Buying Advice: Tractor Sizing

   / Buying Advice: Tractor Sizing #11  
A couple thoughts are...A heated cab is really nice if your dealing with a fair amount of snow in the winter.
On the other hand you have to be really careful in the woods with a cab, the O sh_t always seems to happen.

If it was me I would hire someone with a bulldozer to cut some roads for you. No wear and tear on your tractor and done in a day or two.

Loading wood on pallets to transport sounds like a practical and time saving idea.
I would think you would need at least need a larger frame tractor. The Kioti CK 2610 would probably also work...bigger size frame and tires with no emissions.

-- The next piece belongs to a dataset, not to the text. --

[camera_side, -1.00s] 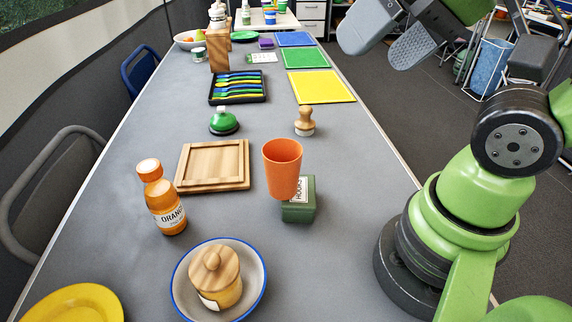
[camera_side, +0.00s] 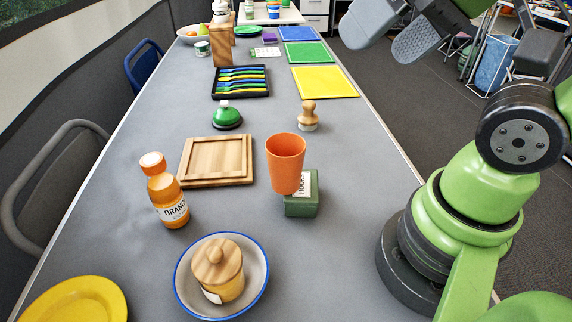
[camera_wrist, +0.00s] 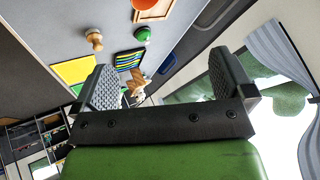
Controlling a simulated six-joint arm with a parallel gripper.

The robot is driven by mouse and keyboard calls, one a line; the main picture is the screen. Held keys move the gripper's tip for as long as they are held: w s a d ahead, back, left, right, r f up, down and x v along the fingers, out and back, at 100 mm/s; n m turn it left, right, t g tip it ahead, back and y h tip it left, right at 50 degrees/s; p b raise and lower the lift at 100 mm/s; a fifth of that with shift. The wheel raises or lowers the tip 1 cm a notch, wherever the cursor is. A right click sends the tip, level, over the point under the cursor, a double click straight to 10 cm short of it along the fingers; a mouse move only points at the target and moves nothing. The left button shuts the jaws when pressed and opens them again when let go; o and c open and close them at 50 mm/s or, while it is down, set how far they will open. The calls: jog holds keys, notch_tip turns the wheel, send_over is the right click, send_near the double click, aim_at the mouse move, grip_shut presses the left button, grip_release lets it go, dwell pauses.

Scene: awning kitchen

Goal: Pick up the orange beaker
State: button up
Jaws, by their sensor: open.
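The orange beaker (camera_side: 286,163) stands upright in the middle of the table in the side view. It overlaps a green box (camera_side: 303,197) in the picture, and I cannot tell whether it rests on the box or stands in front of it. My gripper (camera_side: 390,32) is at the top right of the side view, high above the table edge and well apart from the beaker. In the wrist view my gripper (camera_wrist: 168,88) has its two fingers wide apart with nothing between them.
Near the beaker are a wooden tray (camera_side: 217,181), an orange bottle (camera_side: 165,192), a wooden stamp-like tool (camera_side: 308,116) and a green bell-shaped thing (camera_side: 226,116). A blue-rimmed bowl (camera_side: 257,292) holds a wooden-lidded jar (camera_side: 219,268). Bare table lies right of the green box.

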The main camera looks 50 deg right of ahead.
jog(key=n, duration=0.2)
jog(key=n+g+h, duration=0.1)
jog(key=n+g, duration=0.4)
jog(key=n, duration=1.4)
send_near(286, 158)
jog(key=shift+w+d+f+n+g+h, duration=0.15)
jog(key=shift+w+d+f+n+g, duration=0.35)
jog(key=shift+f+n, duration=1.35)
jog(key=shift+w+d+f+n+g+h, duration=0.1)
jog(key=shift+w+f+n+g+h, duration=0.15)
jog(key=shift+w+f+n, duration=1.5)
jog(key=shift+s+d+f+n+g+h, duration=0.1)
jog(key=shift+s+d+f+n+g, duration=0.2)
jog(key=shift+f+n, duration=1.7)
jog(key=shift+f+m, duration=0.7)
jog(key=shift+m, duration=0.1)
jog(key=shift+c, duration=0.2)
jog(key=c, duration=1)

Good Luck with your search for a new tractor.
 
   / Buying Advice: Tractor Sizing #12  
Kioti just came out with the new DK10SE series in 2018 which may work well for the OP. They look really nice and are a very nice size, 71 inch wheelbase and 60-ish inches wide, about the exact same footprint as a Kubota L3560 and the same weight (3500lbs ROPS, 4000lbs Cab). Kioti claims the loader can lift 2500lbs to full height at the pins. It also has a cool lever on the back to raise/lower the 3pt arms from outside the tractor.

I’m a died in the wool Japanese tractor guy but these new Korean tractors are making me look twice.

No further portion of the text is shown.